§ Given data
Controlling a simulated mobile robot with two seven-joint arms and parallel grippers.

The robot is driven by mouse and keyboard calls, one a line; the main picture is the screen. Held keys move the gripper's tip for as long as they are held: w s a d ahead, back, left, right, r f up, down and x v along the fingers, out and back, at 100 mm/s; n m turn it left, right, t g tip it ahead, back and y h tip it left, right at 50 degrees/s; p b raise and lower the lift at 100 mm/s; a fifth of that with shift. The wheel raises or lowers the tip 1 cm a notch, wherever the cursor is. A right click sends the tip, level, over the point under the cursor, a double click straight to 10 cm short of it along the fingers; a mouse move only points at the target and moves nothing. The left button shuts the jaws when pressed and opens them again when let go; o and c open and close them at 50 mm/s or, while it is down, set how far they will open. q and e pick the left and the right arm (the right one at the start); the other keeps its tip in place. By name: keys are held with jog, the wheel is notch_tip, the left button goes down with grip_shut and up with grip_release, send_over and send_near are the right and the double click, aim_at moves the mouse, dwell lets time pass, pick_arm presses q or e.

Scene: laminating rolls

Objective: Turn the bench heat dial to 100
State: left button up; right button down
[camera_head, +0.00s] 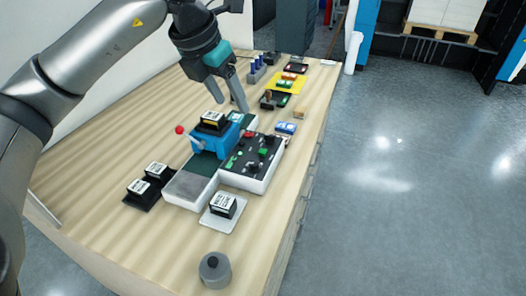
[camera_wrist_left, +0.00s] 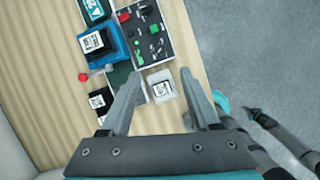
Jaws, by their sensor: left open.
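The bench control panel (camera_head: 232,180) is a white-edged box with a dark face on the wooden bench. It carries a red button (camera_head: 249,134), green parts and several dark knobs; I cannot tell which is the heat dial or read any setting. The panel also shows at the top of the left wrist view (camera_wrist_left: 166,68). My left gripper (camera_head: 232,104) is open and empty, pointing down, and appears above the far end of the blue machine (camera_head: 207,140). In the left wrist view, teal and dark links of my right arm show at right; its gripper's jaws are unclear.
The blue machine with a red-tipped lever (camera_head: 180,130) stands left of the panel. A labelled block on a white plate (camera_head: 216,222), dark blocks (camera_head: 143,195) and a grey cylinder (camera_head: 214,274) lie nearer. A yellow mat (camera_head: 279,85) is farther back. Open floor lies right.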

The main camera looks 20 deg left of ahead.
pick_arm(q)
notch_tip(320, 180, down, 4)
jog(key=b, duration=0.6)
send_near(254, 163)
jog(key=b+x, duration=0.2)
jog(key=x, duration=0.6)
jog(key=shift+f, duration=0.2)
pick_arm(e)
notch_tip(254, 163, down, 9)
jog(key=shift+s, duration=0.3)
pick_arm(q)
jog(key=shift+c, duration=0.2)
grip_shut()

§ The exercise
Where a line of the material above holds the string "robot", copy that line.

§ Answer to this exercise
Controlling a simulated mobile robot with two seven-joint arms and parallel grippers.
The robot is driven by mouse and keyboard calls, one a line; the main picture is the screen. Held keys move the gripper's tip for as long as they are held: w s a d ahead, back, left, right, r f up, down and x v along the fingers, out and back, at 100 mm/s; n m turn it left, right, t g tip it ahead, back and y h tip it left, right at 50 degrees/s; p b raise and lower the lift at 100 mm/s; a fifth of that with shift. The wheel raises or lowers the tip 1 cm a notch, wherever the cursor is. A right click sends the tip, level, over the point under the cursor, a double click straight to 10 cm short of it along the fingers; a mouse move only points at the target and moves nothing. The left button shuts the jaws when pressed and opens them again when let go; o and c open and close them at 50 mm/s or, while it is down, set how far they will open. q and e pick the left and the right arm (the right one at the start); the other keeps its tip in place. By name: keys are held with jog, the wheel is notch_tip, the left button goes down with grip_shut and up with grip_release, send_over and send_near are the right and the double click, aim_at moves the mouse, dwell lets time pass, pick_arm presses q or e.

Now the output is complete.